2017-11-03 14:29 GMT+01:00 snowcherry notifications@github.com:

I have tried the latest master, the null pointer issue isn't there anymore, though I did met the link up issue two weeks ago. Anyway, not important now. The only issue is some error messages show up when make install and the installed ixgbe.ko doesn't seem to be the right one with netmap patch. After I ran make again and manually copied the ixgbe.ko, and depmod etc, then it worked. I know it sounds odd but I just report it here.

The patched kernel drivers are normally installed into /lib/modules/$(uname -r)/extra. If you modprobe ixgbe I guess the unpatched driver gets loaded, which is not what you want. That's why normally you should add something like --driver-suffix=_netmapto ./configure, so that you can do modprobe ixgbe_netmap and you are sure you are loading the right one.
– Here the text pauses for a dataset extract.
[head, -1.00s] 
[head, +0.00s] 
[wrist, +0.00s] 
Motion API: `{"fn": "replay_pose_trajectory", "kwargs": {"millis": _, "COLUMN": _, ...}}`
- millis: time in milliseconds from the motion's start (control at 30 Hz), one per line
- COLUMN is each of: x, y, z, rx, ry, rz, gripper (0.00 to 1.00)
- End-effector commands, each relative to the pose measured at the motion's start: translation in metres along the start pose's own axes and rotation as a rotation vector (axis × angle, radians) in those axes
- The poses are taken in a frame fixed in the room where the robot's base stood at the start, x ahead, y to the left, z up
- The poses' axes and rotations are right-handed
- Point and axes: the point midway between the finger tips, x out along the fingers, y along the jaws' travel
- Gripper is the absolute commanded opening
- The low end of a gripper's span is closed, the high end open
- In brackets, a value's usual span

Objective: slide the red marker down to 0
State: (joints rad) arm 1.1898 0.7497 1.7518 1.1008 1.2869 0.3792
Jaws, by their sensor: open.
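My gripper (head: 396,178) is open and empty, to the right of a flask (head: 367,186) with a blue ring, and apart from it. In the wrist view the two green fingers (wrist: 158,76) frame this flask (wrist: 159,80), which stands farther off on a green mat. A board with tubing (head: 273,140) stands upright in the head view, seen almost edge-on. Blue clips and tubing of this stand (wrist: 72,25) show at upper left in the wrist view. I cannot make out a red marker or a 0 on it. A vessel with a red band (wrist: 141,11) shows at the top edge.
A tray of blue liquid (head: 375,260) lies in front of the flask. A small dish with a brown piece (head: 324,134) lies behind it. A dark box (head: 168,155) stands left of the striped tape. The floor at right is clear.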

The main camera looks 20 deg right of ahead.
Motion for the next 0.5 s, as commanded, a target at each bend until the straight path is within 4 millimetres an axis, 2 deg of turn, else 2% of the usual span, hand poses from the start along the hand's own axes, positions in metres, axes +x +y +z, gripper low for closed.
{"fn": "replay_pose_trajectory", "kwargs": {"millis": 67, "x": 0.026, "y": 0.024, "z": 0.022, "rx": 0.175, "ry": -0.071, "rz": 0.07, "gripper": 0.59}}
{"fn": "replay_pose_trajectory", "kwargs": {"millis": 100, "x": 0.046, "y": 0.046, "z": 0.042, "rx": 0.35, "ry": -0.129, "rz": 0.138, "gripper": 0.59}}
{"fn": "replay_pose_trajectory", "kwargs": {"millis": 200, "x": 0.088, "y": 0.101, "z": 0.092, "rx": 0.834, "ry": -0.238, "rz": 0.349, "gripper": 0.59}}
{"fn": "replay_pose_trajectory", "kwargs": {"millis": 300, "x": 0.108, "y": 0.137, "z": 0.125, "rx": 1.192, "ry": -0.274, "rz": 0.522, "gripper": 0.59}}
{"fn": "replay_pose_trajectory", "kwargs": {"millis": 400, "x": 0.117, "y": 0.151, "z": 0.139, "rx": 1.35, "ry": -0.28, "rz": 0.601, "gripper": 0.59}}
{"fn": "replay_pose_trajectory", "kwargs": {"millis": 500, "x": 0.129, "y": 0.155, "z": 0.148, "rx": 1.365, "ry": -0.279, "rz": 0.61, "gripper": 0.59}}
I read the paper as you mentioned and learned the point that for normal applications, it might be better to just choose virtio+vhost, before reading it, I got the wrong opinion that ptnet has less memory copy, but in fact on the contrary, vhost kernel thread saves the copy and avoids kernel and user space switch.

ptnetmap is blazingly fast when you use netmap applications: nothing that virtio-based solutions can even get close to. The possibility to use ptnetmap also with socket applications (with good performance) is a nice additional feature that makes it appealing in general; however, because of the architecture of netmap an additional copy is needed. So in general with socket applications virtio+vhost has the better performance. But not always: for instance ptnetmap wins over vhost on VM-to-VM netperf TCP_RR tests. Consider that you can avoid the TX kernel thread with ptnetmap_tx_workers=0.

For the cpu usage for sending and receiving with ptnet_vnet_hdr==0, I think the main reason is because the VM OS has to compute all checksum and segmentation by itself. I also tested ptnet_vnet_hdr=1 with latest master, the speed is only 5-9Mbps, and the worse part is both vm and hypervisor went dead when I doing perf test, this happened all the time with tso, gso enabled.

Yes, the CPU usage for socket applications is higher as you say. But again the point is that ptnetmap is optimal when used with netmap applications, and usually suboptimal for socket applications (that you are mostly interested in, apparently). 5-9 Mbps is so low that is clearly a configuration problem or a bug (when the throughput is so low it means that is "triggered by some TCP timeout", which is a clear sign of systematic packet drops). Could you report the test details (where VMs are run, QEMU cmdline, vale-ctl commands, ...)? I guess your VMs are on different hosts, because when the VMs are on the same host one should get 10-20 Gbps.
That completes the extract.